My contemporary diagram above is very incomplete, but clarifies the arrangement of platforms. Then, as now, there were two through roads for the non-stop trains with loops serving up and down platforms. Both platforms had bays at the North and South ends. The Down platform was an island, with an additional loop line to the West serving platform 6. In the middle of this loop, there were connections with the pair of by-pass lines to the West which allowed two trains to stand at platform 6. The by-pass lines were principally used by freight trains. The by-pass lines, the connections to platform 6 and the connections to the cramped Stafford Motive Power Depot were all controlled by another L&NWR signal box, Stafford No. 6. The connections at the North end of the station were controlled by Stafford No. 5, a modern brick-built affair with a L.M.S. or B.R. frame on the side away from the running lines. The M.P.D. building is still in use, heavily adapted as industrial premises. Stafford No. 5 remains a signal box.
There were four main lines going North to Crewe - the Down and Up Slow to the West, Down and Up Fast to the East. Two branches diverged at Stafford No. 5. The one to the West went to Wellington which, at the time, still enjoyed a passenger service, usually compartment stock in the hands of Fowler 2-6-4 tanks. The branch to the East survived as far as Stafford Common. It originally extended to Uttoxeter but, by the mid '50s, I think it had been truncated and only served the large R.A.F. depot just outside the town. I remember watching 'Standard Shunts' on trip workings over this branch.
A barrow crossing was provided at the South end of the station to allow station staff to move parcels between the up and down platforms. The sounding of an electric bell heralded the approach of a through train as a warning to staff using the crossing. The passage of a non-stop on the through lines was impressive - the noise was deafening and the whole area shook with vibration.

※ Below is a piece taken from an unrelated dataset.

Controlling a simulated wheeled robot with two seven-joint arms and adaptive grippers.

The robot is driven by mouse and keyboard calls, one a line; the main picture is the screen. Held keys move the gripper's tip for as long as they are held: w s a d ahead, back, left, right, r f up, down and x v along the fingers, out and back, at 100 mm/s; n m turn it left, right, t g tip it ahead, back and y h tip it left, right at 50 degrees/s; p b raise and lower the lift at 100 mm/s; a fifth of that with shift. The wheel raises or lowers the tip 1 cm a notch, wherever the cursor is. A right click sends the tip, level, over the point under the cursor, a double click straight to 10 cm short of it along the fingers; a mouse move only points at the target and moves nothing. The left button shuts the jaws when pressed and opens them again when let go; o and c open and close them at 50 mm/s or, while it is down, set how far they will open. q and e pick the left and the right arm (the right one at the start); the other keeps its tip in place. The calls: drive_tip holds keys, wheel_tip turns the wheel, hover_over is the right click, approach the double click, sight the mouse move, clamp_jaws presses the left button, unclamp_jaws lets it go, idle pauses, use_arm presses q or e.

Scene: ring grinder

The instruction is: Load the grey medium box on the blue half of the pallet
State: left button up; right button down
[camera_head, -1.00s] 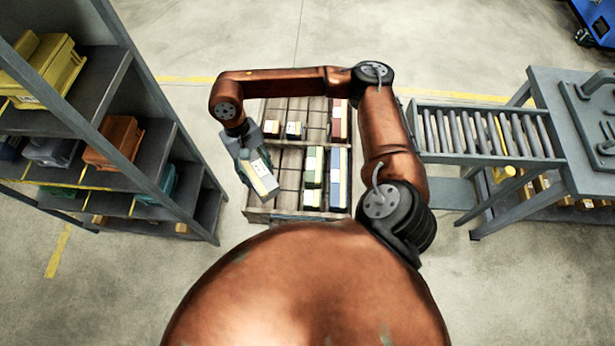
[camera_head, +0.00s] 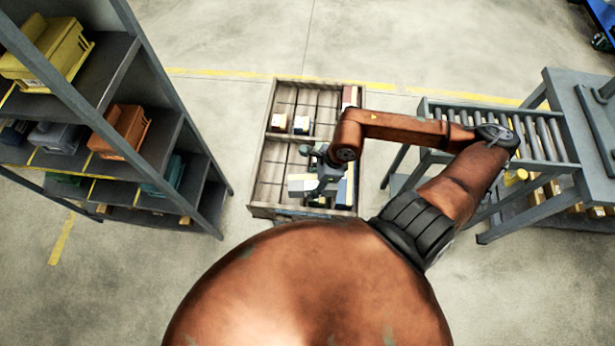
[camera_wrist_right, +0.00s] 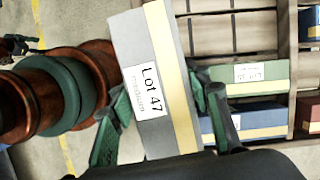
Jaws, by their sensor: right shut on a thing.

A visit to Stafford afforded the opportunity to see a host of 'Named Trains' which had come down the Trent Valley. Today, it seems rather quaint (if delightful) to give important services a name. The locomotive carried a headboard displaying the name of the service and the destination boards on the coaches (long wooden boards carried in brackets above the windows on each coach) usually carried the name. The last coach of any express was fitted with a gangway board to close-off the unused corridor connection (preventing the interior from getting dirty) but the rear of the 'Royal Scot' enjoyed a special gangway board with a tartan background and the name of the service displayed!
Many of the 'crack' trains were hauled by 'Princess' and 'Princess Coronation' locomotives, very rarely seen on the Stour Valley Line or in the West Midlands at the time. Later, as steam was withdrawn and locomotives were 'cascaded' to less-important routes, Stanier Pacifics became a common sight on the 'Stour'.

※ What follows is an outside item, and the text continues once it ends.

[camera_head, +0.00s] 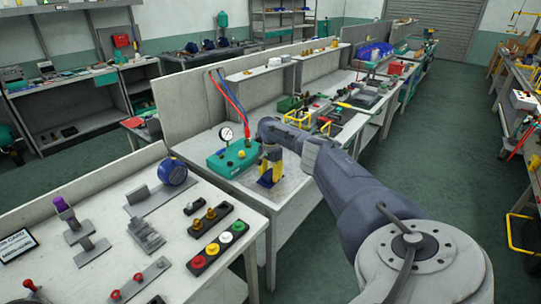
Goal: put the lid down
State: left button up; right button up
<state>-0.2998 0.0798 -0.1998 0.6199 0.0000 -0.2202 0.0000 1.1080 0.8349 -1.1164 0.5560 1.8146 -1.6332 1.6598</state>
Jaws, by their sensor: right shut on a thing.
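My right arm comes in from the lower right and reaches over the middle bench. My right gripper (271,162) is low over the bench top, just right of a teal box (233,158) with a round gauge (227,133) on it. The gripper is shut on the lid, which is small here and mostly hidden, so its shape and whether it touches the bench cannot be told. My left gripper is not in view.
The near bench holds a blue round gauge (173,171), a strip of coloured buttons (217,249) and small metal fixtures. Red and blue hoses (229,100) rise behind the teal box. Green bins and tools crowd the bench beyond my arm.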

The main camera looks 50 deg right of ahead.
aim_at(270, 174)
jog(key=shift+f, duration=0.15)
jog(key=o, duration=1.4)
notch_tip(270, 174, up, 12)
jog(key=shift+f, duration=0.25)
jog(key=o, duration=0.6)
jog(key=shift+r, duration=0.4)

My interest was in signalling and general railway operation - I had never collected engine numbers, but I occasionally wrote down a few numbers as a guide to what was rostered on various trains. My diagram above has a short list from one visit.

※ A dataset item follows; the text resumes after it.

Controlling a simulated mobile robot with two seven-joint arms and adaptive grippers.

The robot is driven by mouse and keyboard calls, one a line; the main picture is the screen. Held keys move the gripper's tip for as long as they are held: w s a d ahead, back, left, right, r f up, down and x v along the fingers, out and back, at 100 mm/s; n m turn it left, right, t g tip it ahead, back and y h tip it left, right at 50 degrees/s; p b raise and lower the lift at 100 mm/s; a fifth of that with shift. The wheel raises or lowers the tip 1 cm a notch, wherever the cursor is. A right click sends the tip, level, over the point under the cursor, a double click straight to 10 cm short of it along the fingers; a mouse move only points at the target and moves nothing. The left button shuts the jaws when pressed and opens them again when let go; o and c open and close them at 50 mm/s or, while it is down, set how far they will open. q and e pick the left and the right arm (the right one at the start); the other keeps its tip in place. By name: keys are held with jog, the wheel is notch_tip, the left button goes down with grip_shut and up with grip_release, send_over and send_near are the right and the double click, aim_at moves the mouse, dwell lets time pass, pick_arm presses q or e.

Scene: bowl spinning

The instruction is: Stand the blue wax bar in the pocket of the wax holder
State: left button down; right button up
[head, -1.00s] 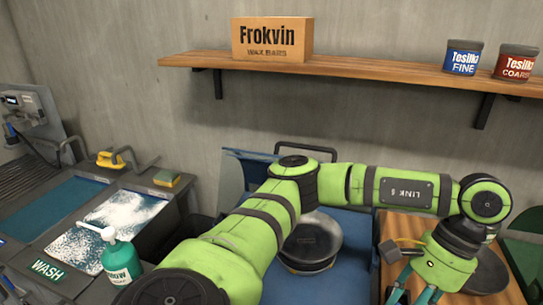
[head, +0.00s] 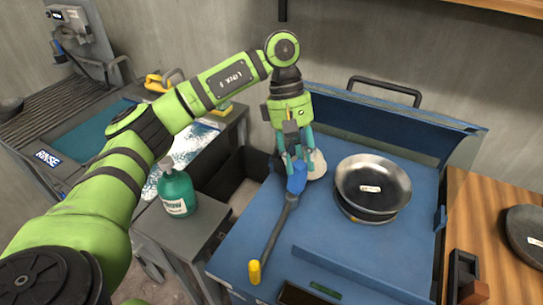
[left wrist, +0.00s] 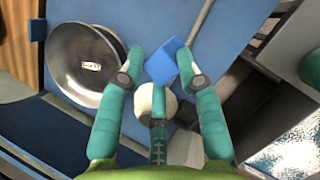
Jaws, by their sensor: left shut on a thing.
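The blue wax bar (head: 296,179) is held between the fingertips of my left gripper (head: 296,158), which points down over the blue table. In the left wrist view the bar (left wrist: 163,62) sits tilted between the left gripper's fingertips (left wrist: 160,58). A black upright piece (head: 463,270) at the left edge of the wooden bench may be the wax holder; I cannot make out its pocket. My right gripper is not in view.
A steel bowl (head: 372,184) stands right of the gripper. A grey lever (head: 277,232) with a yellow end lies below the bar. A pale round piece (head: 317,164) is behind the fingers. A green bottle (head: 177,192) stands at left. The blue table (head: 240,245) has free room in front.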

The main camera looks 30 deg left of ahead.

44962: This 'Black 5' was noted facing South in Platform 2 (the Up side bay at the South end). It was fairly common to find a locomotive here: I wonder if it was policy to keep a spare engine here to assist an Up train in difficulty?
45041: Another 'Black 5'. No details, but these engines could be found doing anything, anywhere.
45555: A '5X', 'Quebec', probably on express passenger duty.
41213: Ivatt's Class 2 'Moguls' were popular, economical engines, often used for parcels traffic.
46201: One of Stanier's first batch of 'Pacifics', 'Princess Elizabeth' was almost certainly on one of the non-stop expresses.
42886: Hughes big 'Moguls' were odd-looking engines, with their high, angled cylinders (which may be the source of their nickname 'Crabs'), but they did the job, on passenger or freight. This one was on an Up Stour Valley passenger
There's a note about the passing 'Emerald Isle Express', but it appears that the engine name has been mis-read. I think the locomotive was probably 'Patriot' class 45541, 'Duke of Sutherland'.
My diagram above only shows one signal - an elderly L&NWR lower quadrant wooden-post survivor I particularly admired which controlled trains leaving the Up side bays at the South end of the station. Each road has a full-size arm (reading to the Up Main) and two miniature arms (reading to the two up goods loops). There's a bit of a mystery because photographs exist (see 'Books' below) showing distant arms below the full-size arm so maybe my original sketch is in error.
Much later, I discovered an earlier official plan (shown above) which shows Stafford No. 5 box as the original L. & N. W. R. structure on the Up side.
By 1962, electrification was in progress and there's a post about this period in 'Sunday Stroll to Stafford'.
For more detailed layouts of Stafford in this period, refer to the excellent series of publications from the Signalling Record Society 'British Railways Layout Plans of the 1950's'. Stafford is included in 'Volume 1: ex-LNWR main line, Euston to Crewe' (ISBN: 1 873228 00 7).
For details of the layout of Stafford in 2005, refer to 'Railway Track Diagrams Book 4: Midlands & North West', Second Edition, published by Trackmaps (ISBN: 0-9549866-0-1). The First Edition of this book was published by Quail in 1988.
The thoroughly useful book 'A Pictorial Record of L.N.W.R. Signalling', Oxford Publishing (SBN: 86093 147 1) includes, as Plate 7.15, a picture of the elderly signal mentioned above.
'Scenes from the Past: 22 - Railways in and around Stafford', Foxline (ISBN: 1 870119 27 4) is a splendid record of Stafford over the years.
'Steam around Stafford', Sutton Publishing (ISBN: 0-7509-2368-7) is another excellent record of railways in the area, including (page 103) a picture of the elderly signal mentioned above.